Exercise prompt:
Search the entries for the word "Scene" and pull out each line that has it.

Dataset records:
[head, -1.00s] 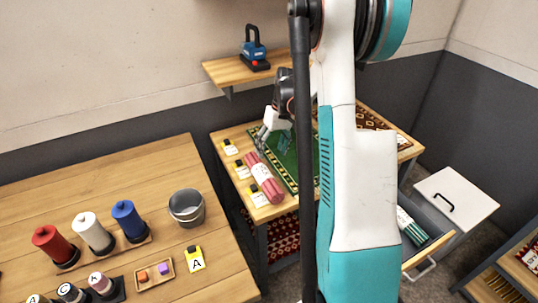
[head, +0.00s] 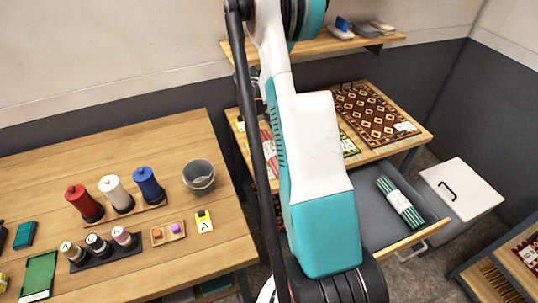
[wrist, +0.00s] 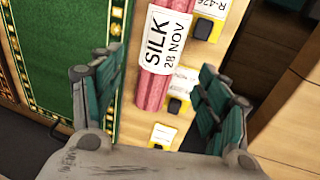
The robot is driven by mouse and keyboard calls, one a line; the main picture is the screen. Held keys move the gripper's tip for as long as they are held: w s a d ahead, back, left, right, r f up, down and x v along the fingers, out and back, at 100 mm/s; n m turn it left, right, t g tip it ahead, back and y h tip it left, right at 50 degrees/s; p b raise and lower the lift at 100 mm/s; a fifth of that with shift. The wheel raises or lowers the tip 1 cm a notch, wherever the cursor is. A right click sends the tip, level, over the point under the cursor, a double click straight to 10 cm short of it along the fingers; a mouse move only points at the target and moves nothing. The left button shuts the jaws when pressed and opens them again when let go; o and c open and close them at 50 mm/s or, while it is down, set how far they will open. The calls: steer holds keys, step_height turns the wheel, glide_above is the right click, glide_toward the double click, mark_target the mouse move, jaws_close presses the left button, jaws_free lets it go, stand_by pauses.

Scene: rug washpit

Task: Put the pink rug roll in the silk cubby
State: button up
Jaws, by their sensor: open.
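The pink rug roll (wrist: 154,85) lies on the worktable, with a white label reading SILK 28 NOV. In the head view only part of the pink rug roll (head: 267,145) shows beside my arm. My gripper (wrist: 160,88) is open, with its teal-padded fingers spread on either side of the roll's line in the wrist view. Nothing is held, and I cannot tell how far the fingers are above the roll. I cannot make out which compartment is the silk cubby.
A green rug (wrist: 62,60) lies left of the roll, and yellow-black tags (wrist: 208,28) lie right of it. An open drawer (head: 358,200) holds a green striped roll (head: 400,202). A wooden shelf unit (head: 505,265) stands at lower right. A patterned rug (head: 370,115) covers the table's right part.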

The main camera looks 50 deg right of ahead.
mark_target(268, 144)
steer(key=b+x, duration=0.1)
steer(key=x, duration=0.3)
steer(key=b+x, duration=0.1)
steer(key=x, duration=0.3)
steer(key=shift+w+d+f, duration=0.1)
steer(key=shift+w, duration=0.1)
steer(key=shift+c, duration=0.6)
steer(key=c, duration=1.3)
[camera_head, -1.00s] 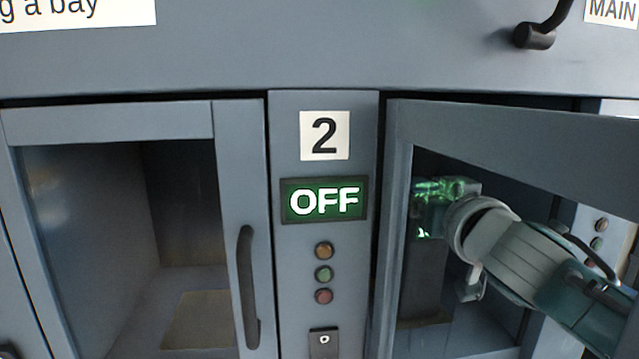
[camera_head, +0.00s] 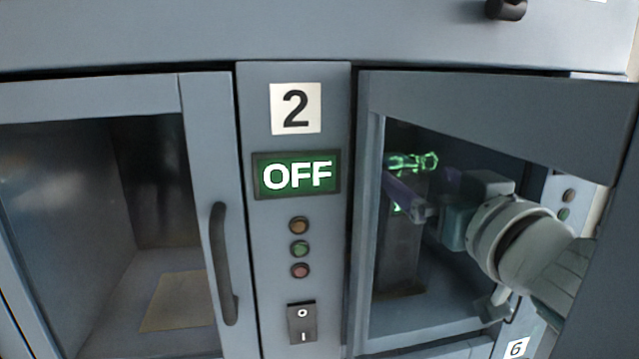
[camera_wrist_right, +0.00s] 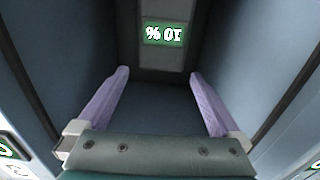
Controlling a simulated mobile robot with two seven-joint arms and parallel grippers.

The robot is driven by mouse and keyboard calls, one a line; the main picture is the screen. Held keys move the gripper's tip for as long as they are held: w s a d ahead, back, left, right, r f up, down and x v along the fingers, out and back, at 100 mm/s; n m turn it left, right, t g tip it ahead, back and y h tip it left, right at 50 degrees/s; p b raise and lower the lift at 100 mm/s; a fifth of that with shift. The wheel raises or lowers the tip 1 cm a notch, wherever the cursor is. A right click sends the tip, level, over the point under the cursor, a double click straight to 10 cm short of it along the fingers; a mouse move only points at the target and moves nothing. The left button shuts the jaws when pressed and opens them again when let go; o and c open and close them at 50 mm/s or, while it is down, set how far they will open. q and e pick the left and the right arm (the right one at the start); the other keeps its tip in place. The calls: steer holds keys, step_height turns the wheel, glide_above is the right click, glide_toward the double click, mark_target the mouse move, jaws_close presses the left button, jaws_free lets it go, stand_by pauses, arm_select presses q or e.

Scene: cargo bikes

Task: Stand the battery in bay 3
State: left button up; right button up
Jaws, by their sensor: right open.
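In the wrist view the battery (camera_wrist_right: 163,52) has a lit "10 %" readout that appears upside down. My right gripper (camera_head: 400,192) is inside the bay, open, with purple fingers pointing at the battery. In the wrist view its fingertips (camera_wrist_right: 158,73) are spread apart with nothing held between them, and the battery is beyond them. My left gripper is not in view.
The open door (camera_head: 500,110) hangs over my right arm. The left bay's door (camera_head: 205,210) is shut; a yellowish pad (camera_head: 172,302) lies inside. A "6" label (camera_head: 516,348) is lower right.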

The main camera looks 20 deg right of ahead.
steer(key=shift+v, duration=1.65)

Exercise solution:
Scene: rug washpit
Scene: cargo bikes

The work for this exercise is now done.